RAIL CUTS: The council of the Estonian railway Eesti Raudtee endorsed June 28 changes in the firm's investment budget, cutting investments planned for the current year by 198.4 million kroons ($10.74 million) to 393.9 million kroons. Aap Tanav, a member of the council and spokesman for the Transportation and Communications Ministry, told BNS that the cuts were made because the board's plan to take a loan to cover investments fell through because of its controversial privatization. Tanav said the rail company will try to complete all the investments that have already gotten off the ground, while investments that haven't yet started have been suspended. In addition to trimming the 592.3 million kroon investment budget, the council endorsed several agreements which normally are the board of directors' duties but have been delegated to the council because of the privatization process.

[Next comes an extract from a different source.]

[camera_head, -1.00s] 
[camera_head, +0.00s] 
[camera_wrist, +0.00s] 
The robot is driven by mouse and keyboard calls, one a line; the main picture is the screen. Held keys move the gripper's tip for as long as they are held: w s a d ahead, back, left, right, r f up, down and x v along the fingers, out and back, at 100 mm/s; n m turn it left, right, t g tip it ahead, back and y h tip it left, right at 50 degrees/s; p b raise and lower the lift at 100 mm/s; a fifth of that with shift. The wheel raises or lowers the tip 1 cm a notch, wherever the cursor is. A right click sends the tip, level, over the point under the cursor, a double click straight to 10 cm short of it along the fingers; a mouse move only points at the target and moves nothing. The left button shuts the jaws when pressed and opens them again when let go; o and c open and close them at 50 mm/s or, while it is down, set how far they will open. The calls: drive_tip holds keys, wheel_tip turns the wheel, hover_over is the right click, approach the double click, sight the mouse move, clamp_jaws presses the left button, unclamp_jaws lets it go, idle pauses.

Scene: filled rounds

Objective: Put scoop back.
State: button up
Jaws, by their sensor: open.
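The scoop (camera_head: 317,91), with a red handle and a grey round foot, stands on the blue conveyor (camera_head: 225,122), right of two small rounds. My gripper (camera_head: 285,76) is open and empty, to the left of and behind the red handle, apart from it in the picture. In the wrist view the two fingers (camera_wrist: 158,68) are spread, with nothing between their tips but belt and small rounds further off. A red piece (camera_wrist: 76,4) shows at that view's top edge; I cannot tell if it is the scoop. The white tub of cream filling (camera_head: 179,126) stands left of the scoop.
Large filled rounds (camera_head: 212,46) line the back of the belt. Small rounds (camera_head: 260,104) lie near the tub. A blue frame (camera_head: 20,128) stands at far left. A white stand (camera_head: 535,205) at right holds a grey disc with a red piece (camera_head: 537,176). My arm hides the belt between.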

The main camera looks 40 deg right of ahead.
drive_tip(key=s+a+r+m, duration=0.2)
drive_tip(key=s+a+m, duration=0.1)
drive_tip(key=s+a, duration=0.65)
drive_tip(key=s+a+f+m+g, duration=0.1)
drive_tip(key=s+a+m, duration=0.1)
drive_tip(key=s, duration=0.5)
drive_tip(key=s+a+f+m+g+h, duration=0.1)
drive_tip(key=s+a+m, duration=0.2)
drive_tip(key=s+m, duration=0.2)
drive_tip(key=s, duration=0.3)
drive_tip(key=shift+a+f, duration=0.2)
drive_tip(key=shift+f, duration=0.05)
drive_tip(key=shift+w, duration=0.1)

PORT WOES: A new port in the Russian city of Primorsk on the Gulf of Finland could seriously affect oil flowing through the Latvian port of Ventspils, according to the international shipping newspaper Lloyd's List. The oil terminal in Primorsk will be connected through new pipelines to oil fields throughout Russia in an attempt to lessen the country's dependence on Baltic ports. Ventspils Nafta, the oil company in the port city, could see a decrease of up to 50 percent in oil transit business from Russia, company President Igors Skoks told the newspaper.
A SHOPFUL: Baltic Shopping Centers, a Lithuanian subsidiary of the German construction, investment and management company Objekt-Entwicklung, will cooperate with ICA-Ahold, the leading Nordic retailing group, in building shopping centers in Lithuania. According to a statement issued this week, BSC and ICA-Ahold are planning to construct buildings with a total shopping area of about 45,000 square meters and a parking area for 2,400 cars in Vilnius' North Town, a former Russian military base. ICA-Ahold has already begun the construction of a 20,000-square-meter shopping building with a parking lot for 1,400 cars in North Town. Close to the ICA-Ahold construction site, BSC will initially construct a 25,000-square-meter shopping complex with 15 to 20 large shops and a parking area for 1,000 cars. In Kaunas, Lithuania's second-largest city, BSC is planning to construct a shopping center housing around 100 shops. The shopping complex in Vilnius is planned to be opened in the autumn of 2002, while the Kaunas shopping center is to be completed by the spring of 2003.
CABLE MAKER: Amphenol Eesti OU, a subsidiary of the U.S. company Amphenol, one of the largest makers of interconnect products in the world, is building a cable assembly plant in Estonia that will provide 360 people jobs upon its completion at the end of this year. The plant in Tallinn's eastern suburb of Lasnamae, built by Skanska EMV AS, will have a floor area of 7,000 square meters. The parties have agreed to keep the price of the building confidential. The Amphenol subsidiary in Estonia mostly exports its products to Sweden, France, Holland and Finland. Amphenol designs, manufactures and markets electrical, electronic and fiber optic connectors, coaxial and flat-ribbon cable, and interconnect systems.
VACANCY: Six new hotels opened in Vilnius since the beginning of the year, and the number of hotel rooms in the Lithuanian capital has increased by 12.4 percent. Currently, there are 2,225 hotel rooms in Vilnius, compared to 1,980 early in the year, according to the Vilnius municipality. The city predicts the number of hotel rooms will continue to grow through the year. The construction of the hotel Holiday Inn Vilnius has already started; the hotel Zaliasis Vilnius is undergoing reconstruction; this autumn will see the start of the renovation of the Hotel Lietuva, owned by the Norwegian real estate company Linstow International. Following reconstruction, the Lietuva will become a member of the Reval Hotel Group, a chain of hotels operating in the Baltic states.